Density functional theory studies on the solvent effects in Al(H2O)63+ water-exchange reactions: the number and arrangement of outer-sphere water molecules

Abstract

Density functional theory (DFT) calculations combined with cluster models are performed at the B3LYP/6-311+G(d,p) level for investigating the solvent effects in Al(H₂O)₆³⁺ water-exchange reactions. A “One-by-one” method is proposed to obtain the most representative number and arrangement of explicit H₂Os in the second hydration sphere. First, all the possible ways to locate one explicit H₂O in second sphere (N_m′ = 1) based on the gas phase structure (N_m′ = 0) are examined, and the optimal pathway (with the lowest energy barrier) for N_m′ = 1 is determined. Next, more explicit H₂Os are added one by one until the inner-sphere is fully hydrogen bonded. Finally, the optimal pathways with N_m′ = 0–7 are obtained.
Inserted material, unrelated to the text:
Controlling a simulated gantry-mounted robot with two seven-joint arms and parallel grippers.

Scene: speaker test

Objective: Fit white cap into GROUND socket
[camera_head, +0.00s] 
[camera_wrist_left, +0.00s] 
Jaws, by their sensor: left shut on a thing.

The structural and energetic parameters as well as the lifetimes of the transition states are compared with the results obtained with the “Independent-minimum” method and the “Independent-average” method, and all three methods show that the pathway with N_m′ = 6 may be representative. Our results give a new idea for finding the representative pathway for water-exchange reactions in other hydrated metal ion systems.